• Data section:
══════
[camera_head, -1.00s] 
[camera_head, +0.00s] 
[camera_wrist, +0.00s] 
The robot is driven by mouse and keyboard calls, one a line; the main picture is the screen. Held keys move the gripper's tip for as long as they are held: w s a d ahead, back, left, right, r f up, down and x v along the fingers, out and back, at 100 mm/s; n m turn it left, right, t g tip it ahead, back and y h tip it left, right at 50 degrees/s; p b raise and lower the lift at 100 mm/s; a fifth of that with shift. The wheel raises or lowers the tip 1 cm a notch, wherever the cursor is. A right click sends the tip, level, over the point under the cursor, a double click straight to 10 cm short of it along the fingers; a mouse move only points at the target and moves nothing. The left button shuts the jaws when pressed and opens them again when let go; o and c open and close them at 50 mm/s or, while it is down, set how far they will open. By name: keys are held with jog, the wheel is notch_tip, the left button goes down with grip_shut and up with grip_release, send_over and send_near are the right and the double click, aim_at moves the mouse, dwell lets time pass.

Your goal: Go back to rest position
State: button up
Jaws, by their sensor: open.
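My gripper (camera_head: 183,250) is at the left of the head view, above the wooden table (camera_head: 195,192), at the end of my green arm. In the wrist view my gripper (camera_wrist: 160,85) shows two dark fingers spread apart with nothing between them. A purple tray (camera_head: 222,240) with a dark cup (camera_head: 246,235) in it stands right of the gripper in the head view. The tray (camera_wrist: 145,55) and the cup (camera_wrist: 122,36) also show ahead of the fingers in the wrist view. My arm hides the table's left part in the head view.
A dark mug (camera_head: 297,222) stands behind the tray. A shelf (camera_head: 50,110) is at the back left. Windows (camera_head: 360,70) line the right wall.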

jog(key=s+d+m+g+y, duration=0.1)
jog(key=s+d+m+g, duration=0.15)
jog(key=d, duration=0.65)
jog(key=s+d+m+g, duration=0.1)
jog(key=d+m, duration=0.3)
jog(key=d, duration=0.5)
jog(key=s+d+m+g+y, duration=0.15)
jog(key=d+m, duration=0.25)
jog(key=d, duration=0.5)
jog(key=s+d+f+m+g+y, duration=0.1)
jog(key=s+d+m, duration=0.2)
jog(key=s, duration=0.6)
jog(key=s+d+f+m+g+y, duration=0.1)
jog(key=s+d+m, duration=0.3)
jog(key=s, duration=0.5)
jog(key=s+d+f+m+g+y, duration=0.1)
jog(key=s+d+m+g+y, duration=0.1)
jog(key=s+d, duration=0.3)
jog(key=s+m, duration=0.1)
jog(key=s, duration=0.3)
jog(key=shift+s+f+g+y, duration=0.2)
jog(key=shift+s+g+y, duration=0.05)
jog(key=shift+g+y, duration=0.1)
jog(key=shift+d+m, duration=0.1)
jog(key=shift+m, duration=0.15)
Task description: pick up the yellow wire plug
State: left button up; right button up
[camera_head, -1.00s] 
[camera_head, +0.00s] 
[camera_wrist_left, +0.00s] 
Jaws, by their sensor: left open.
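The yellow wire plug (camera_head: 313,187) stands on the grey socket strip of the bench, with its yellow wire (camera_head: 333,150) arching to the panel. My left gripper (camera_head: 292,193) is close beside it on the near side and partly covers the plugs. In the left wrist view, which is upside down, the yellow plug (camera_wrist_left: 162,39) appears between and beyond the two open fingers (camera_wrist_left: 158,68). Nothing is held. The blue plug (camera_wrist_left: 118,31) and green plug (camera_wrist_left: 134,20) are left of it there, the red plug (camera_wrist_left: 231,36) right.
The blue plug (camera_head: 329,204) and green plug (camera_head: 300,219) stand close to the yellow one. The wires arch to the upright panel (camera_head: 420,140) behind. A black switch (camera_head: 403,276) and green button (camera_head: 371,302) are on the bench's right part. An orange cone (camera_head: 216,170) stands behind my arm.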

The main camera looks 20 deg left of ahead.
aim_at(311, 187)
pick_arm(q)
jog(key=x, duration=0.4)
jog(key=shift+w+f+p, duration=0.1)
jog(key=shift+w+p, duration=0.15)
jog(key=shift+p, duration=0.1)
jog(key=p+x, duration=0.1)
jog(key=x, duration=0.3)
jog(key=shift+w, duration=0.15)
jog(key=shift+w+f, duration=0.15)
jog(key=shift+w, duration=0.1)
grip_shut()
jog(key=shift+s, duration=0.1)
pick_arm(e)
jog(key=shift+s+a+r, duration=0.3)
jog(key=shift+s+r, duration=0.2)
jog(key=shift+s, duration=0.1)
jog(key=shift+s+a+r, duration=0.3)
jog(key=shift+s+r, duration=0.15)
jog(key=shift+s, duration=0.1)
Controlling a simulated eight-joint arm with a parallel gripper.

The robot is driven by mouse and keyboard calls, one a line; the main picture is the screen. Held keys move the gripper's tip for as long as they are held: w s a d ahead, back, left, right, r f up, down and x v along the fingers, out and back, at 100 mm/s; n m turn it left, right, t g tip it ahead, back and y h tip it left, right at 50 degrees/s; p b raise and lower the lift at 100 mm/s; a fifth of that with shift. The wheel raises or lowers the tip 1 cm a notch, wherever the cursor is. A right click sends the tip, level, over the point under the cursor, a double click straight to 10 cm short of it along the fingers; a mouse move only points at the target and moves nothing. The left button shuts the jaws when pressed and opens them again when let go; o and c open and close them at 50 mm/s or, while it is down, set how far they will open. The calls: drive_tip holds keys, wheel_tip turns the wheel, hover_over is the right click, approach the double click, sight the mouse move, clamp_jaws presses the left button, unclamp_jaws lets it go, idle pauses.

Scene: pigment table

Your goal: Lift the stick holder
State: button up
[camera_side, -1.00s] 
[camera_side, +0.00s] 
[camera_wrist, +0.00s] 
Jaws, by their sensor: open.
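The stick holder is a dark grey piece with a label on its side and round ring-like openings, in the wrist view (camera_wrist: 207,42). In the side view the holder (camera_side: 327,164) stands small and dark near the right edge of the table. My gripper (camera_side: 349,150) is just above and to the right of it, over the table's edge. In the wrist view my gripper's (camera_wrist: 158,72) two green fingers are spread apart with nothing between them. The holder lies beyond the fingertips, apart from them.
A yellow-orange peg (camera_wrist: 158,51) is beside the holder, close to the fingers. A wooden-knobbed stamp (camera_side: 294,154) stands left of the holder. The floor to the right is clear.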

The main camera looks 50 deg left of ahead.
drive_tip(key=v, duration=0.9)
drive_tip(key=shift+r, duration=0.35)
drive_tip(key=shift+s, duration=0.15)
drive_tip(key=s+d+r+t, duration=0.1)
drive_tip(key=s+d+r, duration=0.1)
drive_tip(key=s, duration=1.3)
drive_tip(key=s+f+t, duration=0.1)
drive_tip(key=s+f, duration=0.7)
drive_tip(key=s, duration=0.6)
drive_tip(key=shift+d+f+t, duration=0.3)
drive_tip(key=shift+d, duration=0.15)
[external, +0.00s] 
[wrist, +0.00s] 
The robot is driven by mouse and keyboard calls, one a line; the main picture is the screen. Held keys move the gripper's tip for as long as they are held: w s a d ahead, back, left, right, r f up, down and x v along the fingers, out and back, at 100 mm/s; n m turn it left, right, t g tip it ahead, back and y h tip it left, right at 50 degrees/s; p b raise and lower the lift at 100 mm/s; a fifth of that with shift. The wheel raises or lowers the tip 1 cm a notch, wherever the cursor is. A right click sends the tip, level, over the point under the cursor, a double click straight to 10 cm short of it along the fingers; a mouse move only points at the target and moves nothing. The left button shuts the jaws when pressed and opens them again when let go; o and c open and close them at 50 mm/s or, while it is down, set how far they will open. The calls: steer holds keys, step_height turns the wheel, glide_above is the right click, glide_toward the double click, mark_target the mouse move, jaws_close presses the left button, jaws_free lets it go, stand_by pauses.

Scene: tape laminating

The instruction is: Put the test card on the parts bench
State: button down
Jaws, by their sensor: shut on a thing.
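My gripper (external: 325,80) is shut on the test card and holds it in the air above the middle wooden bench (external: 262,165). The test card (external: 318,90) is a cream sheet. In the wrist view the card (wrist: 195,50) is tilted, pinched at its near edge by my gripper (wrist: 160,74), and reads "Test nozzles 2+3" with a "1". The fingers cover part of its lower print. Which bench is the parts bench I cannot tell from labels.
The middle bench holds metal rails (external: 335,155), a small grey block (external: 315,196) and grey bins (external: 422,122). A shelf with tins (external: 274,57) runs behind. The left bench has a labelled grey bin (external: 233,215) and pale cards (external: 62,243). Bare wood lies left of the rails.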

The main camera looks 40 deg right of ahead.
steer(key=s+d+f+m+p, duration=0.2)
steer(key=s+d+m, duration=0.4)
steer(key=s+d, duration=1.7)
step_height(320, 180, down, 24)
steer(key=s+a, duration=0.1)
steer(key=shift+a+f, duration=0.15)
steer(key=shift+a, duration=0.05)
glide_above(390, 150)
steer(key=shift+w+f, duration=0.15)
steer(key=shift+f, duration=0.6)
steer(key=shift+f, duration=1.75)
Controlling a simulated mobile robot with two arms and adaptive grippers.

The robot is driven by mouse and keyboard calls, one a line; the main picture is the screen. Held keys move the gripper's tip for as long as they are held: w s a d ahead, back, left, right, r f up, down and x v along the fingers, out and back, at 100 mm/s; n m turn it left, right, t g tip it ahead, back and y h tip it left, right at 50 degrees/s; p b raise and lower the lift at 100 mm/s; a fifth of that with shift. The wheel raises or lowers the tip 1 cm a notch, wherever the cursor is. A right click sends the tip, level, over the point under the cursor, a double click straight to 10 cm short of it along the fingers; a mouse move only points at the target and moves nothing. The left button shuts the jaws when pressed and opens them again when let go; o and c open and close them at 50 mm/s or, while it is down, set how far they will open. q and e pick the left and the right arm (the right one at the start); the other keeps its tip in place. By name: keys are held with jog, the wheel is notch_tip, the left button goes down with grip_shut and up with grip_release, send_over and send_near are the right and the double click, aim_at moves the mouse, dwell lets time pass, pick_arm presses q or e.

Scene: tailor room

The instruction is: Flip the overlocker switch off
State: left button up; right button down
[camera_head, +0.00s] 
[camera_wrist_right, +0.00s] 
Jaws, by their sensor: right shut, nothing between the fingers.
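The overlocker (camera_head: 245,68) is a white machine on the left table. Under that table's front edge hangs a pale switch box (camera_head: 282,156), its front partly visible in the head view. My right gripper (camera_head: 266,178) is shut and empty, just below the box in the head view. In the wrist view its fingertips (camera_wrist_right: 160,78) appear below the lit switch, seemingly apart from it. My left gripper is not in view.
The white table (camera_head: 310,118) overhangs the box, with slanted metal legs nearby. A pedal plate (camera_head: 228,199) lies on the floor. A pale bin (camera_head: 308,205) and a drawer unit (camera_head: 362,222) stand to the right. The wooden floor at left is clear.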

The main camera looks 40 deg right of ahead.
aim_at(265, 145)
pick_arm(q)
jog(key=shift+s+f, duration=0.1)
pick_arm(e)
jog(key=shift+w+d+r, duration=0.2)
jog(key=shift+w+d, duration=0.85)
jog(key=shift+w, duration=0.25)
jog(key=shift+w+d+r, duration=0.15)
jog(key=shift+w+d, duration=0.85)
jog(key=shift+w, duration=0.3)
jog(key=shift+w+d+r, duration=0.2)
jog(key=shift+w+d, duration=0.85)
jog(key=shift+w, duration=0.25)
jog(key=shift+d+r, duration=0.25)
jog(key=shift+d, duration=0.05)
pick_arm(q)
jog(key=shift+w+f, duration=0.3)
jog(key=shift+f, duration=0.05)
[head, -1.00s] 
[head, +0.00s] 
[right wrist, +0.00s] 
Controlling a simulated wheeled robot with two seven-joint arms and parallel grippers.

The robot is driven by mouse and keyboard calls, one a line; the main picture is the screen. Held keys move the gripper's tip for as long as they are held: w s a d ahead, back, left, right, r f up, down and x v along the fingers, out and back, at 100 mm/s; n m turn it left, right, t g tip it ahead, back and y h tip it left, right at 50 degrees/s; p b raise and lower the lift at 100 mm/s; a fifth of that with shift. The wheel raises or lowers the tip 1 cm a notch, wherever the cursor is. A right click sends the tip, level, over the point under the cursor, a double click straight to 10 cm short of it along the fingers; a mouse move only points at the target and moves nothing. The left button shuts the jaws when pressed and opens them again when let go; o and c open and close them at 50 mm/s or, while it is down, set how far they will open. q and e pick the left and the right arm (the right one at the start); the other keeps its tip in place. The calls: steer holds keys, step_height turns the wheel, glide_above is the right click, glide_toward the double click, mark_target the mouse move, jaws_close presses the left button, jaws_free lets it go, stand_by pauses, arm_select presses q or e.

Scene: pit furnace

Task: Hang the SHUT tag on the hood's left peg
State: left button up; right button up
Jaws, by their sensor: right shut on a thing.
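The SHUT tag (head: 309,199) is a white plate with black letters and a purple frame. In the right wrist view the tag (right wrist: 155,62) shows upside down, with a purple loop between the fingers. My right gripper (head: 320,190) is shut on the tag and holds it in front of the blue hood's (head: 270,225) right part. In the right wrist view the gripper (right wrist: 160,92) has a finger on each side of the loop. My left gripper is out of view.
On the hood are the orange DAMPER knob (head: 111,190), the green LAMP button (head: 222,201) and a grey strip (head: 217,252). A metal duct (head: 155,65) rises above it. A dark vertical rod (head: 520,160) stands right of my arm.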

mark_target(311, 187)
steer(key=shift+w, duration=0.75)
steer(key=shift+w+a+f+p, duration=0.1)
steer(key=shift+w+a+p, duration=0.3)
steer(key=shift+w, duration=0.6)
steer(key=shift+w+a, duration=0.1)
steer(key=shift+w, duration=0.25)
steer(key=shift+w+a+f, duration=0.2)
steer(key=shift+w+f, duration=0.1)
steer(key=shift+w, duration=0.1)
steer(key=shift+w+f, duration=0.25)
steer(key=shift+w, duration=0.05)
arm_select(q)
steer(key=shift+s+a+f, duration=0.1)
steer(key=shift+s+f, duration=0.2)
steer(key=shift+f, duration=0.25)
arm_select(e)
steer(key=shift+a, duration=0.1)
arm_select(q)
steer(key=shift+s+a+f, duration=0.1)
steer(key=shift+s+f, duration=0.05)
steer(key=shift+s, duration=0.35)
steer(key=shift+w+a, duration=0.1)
══════
• Given instruction: Above are the entries. Quote exactly the lines from the one bearing "Scene: tailor room" through the one bearing "[camera_wrist_right, +0.00s]".

• Exercise output:
Scene: tailor room

The instruction is: Flip the overlocker switch off
State: left button up; right button down
[camera_head, +0.00s] 
[camera_wrist_right, +0.00s] 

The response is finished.